[start of Collected data]

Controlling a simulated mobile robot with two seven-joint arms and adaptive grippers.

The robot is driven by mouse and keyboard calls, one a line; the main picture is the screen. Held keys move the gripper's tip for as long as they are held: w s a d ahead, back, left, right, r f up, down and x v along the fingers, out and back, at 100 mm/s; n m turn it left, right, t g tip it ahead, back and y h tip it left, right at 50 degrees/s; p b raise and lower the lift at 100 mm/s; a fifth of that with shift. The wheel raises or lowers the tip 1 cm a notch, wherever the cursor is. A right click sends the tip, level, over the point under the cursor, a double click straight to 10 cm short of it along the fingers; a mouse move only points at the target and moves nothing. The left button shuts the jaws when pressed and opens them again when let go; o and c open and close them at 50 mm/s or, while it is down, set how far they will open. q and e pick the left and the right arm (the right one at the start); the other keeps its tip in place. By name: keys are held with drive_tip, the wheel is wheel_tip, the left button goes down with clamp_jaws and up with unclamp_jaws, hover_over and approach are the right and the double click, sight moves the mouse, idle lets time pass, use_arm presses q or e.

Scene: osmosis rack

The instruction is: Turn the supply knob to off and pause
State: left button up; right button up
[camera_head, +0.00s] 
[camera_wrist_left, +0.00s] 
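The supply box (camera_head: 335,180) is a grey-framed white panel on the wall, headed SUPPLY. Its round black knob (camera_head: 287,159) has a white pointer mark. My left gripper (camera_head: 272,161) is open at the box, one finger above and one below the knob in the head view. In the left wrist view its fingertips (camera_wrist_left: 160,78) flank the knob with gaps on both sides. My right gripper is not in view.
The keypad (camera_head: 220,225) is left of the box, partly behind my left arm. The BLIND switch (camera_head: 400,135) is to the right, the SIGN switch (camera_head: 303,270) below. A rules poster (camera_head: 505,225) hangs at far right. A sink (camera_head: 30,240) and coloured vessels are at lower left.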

[end of Collected data]

Requirement:
Repeat back the data above, exact to the last character.

Answer to the exercise:
Controlling a simulated mobile robot with two seven-joint arms and adaptive grippers.

The robot is driven by mouse and keyboard calls, one a line; the main picture is the screen. Held keys move the gripper's tip for as long as they are held: w s a d ahead, back, left, right, r f up, down and x v along the fingers, out and back, at 100 mm/s; n m turn it left, right, t g tip it ahead, back and y h tip it left, right at 50 degrees/s; p b raise and lower the lift at 100 mm/s; a fifth of that with shift. The wheel raises or lowers the tip 1 cm a notch, wherever the cursor is. A right click sends the tip, level, over the point under the cursor, a double click straight to 10 cm short of it along the fingers; a mouse move only points at the target and moves nothing. The left button shuts the jaws when pressed and opens them again when let go; o and c open and close them at 50 mm/s or, while it is down, set how far they will open. q and e pick the left and the right arm (the right one at the start); the other keeps its tip in place. By name: keys are held with drive_tip, the wheel is wheel_tip, the left button goes down with clamp_jaws and up with unclamp_jaws, hover_over and approach are the right and the double click, sight moves the mouse, idle lets time pass, use_arm presses q or e.

Scene: osmosis rack

The instruction is: Turn the supply knob to off and pause
State: left button up; right button up
[camera_head, +0.00s] 
[camera_wrist_left, +0.00s] 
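The supply box (camera_head: 335,180) is a grey-framed white panel on the wall, headed SUPPLY. Its round black knob (camera_head: 287,159) has a white pointer mark. My left gripper (camera_head: 272,161) is open at the box, one finger above and one below the knob in the head view. In the left wrist view its fingertips (camera_wrist_left: 160,78) flank the knob with gaps on both sides. My right gripper is not in view.
The keypad (camera_head: 220,225) is left of the box, partly behind my left arm. The BLIND switch (camera_head: 400,135) is to the right, the SIGN switch (camera_head: 303,270) below. A rules poster (camera_head: 505,225) hangs at far right. A sink (camera_head: 30,240) and coloured vessels are at lower left.

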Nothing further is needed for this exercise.